▶ [RECORDS FOR THIS EXERCISE]
————————

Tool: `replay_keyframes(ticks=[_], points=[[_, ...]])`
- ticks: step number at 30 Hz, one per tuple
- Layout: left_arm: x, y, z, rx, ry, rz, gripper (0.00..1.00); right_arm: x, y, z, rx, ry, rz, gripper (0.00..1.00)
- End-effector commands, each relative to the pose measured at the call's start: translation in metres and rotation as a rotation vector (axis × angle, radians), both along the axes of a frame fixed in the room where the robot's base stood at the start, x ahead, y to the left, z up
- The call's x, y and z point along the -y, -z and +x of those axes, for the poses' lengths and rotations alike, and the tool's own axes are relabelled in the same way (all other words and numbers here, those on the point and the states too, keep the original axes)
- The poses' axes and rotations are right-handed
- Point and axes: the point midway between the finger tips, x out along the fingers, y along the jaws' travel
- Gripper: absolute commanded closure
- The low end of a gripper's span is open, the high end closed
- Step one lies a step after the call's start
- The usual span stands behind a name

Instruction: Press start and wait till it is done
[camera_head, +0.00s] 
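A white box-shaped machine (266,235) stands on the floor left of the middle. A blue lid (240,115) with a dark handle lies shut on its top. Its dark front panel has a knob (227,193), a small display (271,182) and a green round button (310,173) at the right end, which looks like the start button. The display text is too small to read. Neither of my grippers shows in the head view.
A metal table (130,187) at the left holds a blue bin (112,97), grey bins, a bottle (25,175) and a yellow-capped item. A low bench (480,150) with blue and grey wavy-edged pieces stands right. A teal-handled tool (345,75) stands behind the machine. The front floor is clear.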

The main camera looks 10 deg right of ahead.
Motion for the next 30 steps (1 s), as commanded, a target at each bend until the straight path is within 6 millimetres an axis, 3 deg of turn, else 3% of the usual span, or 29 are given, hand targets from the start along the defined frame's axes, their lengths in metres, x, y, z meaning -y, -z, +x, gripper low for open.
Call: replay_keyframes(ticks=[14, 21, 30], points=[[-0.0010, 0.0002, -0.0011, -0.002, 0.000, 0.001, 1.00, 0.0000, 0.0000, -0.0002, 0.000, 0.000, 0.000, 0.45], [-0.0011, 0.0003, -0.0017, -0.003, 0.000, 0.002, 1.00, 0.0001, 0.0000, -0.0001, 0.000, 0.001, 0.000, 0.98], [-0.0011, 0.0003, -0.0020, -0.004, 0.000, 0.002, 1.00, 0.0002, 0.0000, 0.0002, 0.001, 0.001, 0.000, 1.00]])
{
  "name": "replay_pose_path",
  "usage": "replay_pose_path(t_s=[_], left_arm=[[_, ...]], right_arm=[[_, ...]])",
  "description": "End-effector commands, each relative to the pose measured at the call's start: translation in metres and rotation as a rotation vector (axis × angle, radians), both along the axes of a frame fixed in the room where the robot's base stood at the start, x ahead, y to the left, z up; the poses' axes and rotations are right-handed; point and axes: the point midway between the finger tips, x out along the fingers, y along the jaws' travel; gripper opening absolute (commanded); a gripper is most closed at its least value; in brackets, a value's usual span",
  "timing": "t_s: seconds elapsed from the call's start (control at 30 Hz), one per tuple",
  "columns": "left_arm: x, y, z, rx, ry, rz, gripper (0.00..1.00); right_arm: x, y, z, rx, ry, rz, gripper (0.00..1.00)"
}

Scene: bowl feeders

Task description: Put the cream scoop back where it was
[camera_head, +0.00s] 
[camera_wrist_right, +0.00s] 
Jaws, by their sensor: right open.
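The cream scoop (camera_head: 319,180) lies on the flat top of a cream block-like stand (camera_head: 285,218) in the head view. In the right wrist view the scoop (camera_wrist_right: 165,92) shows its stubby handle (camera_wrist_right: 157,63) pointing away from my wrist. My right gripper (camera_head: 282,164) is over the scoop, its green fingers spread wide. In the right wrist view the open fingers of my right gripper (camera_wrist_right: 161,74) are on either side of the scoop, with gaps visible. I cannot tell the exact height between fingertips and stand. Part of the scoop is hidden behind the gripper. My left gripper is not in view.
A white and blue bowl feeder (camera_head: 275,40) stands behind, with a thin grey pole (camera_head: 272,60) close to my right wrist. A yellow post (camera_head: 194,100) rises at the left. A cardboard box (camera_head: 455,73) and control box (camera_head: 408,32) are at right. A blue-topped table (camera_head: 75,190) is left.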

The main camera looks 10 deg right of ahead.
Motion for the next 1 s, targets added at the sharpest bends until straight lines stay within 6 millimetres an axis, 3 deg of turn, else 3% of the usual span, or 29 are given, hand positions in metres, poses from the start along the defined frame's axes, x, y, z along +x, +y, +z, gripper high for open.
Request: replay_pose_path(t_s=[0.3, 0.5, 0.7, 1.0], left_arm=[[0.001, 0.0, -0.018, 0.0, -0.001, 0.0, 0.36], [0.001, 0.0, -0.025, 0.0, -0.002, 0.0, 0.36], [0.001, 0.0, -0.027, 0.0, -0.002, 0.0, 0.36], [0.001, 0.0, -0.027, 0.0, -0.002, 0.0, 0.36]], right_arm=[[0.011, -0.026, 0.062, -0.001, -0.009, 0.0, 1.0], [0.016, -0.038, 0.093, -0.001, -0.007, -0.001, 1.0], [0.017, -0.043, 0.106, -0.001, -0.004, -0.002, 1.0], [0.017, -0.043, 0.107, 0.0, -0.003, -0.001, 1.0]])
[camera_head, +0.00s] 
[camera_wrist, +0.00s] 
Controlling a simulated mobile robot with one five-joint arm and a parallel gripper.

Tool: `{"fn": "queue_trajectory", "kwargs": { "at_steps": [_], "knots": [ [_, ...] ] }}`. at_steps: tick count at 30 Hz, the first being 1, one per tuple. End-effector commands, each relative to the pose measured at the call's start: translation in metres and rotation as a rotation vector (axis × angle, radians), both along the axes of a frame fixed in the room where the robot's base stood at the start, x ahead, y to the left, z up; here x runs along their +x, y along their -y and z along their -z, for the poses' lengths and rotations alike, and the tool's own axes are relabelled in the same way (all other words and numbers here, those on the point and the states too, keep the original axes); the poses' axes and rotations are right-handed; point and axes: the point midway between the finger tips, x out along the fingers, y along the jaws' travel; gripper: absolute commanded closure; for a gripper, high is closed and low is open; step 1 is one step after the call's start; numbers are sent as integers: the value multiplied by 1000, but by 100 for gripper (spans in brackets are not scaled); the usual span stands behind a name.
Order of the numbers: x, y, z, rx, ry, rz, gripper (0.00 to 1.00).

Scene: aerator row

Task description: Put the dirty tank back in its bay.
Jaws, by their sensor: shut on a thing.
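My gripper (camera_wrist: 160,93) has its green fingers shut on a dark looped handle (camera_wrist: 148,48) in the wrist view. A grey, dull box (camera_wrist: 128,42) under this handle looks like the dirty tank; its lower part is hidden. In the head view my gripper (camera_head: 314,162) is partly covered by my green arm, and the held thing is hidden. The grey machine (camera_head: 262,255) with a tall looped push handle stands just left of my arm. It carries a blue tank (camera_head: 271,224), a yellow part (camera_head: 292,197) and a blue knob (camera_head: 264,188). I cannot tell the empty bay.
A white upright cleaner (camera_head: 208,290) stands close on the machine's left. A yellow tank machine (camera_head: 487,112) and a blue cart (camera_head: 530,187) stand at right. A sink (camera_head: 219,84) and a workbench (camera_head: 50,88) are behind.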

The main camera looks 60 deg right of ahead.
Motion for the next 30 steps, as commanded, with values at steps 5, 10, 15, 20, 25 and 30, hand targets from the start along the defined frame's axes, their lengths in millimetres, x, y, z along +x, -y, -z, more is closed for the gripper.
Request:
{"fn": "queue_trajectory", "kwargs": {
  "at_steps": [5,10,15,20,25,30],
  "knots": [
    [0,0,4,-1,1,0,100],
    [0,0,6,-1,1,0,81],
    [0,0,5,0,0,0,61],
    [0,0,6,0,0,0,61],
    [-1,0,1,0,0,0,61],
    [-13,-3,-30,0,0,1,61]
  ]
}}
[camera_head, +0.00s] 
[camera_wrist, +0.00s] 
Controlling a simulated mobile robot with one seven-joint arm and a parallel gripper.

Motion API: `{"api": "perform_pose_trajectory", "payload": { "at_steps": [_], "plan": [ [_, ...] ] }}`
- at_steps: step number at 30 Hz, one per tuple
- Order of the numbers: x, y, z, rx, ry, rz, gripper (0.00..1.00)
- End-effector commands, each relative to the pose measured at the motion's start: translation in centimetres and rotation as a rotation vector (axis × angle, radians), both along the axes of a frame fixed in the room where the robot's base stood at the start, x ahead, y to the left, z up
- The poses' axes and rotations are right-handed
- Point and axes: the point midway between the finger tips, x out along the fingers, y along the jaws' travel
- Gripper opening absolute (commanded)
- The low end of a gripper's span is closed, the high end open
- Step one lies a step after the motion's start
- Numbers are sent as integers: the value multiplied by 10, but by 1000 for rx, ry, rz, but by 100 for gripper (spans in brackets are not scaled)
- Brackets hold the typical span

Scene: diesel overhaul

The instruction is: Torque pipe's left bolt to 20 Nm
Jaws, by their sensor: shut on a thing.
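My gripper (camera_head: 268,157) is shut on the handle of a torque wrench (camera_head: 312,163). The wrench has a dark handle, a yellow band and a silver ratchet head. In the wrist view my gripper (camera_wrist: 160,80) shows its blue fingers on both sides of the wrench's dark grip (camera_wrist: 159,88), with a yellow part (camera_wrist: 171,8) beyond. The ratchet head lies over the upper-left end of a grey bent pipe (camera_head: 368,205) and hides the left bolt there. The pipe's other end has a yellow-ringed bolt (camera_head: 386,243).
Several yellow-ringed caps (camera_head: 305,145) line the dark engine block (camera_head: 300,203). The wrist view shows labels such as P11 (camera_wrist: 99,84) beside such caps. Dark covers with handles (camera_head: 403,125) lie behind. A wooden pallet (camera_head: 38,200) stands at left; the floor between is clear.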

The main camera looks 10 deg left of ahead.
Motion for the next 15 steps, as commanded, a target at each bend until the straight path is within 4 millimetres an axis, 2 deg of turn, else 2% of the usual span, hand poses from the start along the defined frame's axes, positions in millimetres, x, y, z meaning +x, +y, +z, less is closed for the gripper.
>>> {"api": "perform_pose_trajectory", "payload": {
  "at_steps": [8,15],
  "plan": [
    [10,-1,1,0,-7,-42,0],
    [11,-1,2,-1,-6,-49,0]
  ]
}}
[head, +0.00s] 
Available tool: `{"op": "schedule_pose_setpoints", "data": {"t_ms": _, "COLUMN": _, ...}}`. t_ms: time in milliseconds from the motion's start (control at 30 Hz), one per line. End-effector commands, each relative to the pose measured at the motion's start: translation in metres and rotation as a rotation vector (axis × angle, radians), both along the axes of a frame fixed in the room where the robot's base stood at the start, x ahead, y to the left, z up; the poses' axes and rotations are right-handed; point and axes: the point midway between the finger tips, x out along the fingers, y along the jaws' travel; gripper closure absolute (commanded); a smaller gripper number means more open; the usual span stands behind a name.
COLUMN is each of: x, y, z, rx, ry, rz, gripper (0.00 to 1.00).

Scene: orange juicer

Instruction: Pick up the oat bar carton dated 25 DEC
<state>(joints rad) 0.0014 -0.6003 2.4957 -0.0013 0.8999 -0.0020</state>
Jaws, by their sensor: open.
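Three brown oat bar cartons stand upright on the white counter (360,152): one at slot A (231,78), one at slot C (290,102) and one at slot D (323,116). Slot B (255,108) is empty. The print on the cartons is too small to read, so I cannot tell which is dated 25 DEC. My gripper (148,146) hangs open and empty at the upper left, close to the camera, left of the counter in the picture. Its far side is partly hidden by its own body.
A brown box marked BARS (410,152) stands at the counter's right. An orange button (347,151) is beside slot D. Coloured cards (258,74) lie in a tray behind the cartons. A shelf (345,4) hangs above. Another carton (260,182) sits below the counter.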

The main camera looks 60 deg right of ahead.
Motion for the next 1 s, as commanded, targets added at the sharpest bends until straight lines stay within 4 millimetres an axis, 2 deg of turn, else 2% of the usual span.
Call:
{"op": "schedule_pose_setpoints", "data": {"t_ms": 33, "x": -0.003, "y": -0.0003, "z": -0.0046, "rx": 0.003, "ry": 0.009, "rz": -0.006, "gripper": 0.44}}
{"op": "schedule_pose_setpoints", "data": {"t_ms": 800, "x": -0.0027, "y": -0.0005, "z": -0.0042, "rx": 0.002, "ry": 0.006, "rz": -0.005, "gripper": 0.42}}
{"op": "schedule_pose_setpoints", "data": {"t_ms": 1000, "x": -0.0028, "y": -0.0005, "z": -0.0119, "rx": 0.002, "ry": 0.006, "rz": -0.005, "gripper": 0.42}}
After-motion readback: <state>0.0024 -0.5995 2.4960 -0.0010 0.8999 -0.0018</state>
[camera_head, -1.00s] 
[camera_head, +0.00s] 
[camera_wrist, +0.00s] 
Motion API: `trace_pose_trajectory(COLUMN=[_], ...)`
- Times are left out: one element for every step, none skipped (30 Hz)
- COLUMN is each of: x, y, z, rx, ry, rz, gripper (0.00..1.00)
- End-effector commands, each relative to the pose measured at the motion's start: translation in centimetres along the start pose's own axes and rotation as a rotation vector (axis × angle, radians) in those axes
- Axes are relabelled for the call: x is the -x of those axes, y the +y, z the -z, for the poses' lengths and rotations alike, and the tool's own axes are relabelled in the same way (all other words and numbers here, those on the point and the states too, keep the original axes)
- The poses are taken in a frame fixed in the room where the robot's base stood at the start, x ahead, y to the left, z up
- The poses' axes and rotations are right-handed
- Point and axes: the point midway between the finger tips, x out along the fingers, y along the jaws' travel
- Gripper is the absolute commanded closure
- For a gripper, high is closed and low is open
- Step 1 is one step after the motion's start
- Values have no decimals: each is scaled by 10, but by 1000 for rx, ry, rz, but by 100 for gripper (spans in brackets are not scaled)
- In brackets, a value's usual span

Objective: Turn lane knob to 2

————————

Give again the run of lines that opens at the line with "[camera_head, -1.00s]" and closes at the line with "in those axes", exactly, and only that run.

▶ [SOLUTION FOR THIS PROBLEM]
[camera_head, -1.00s] 
[camera_head, +0.00s] 
[camera_wrist, +0.00s] 
Motion API: `trace_pose_trajectory(COLUMN=[_], ...)`
- Times are left out: one element for every step, none skipped (30 Hz)
- COLUMN is each of: x, y, z, rx, ry, rz, gripper (0.00..1.00)
- End-effector commands, each relative to the pose measured at the motion's start: translation in centimetres along the start pose's own axes and rotation as a rotation vector (axis × angle, radians) in those axes

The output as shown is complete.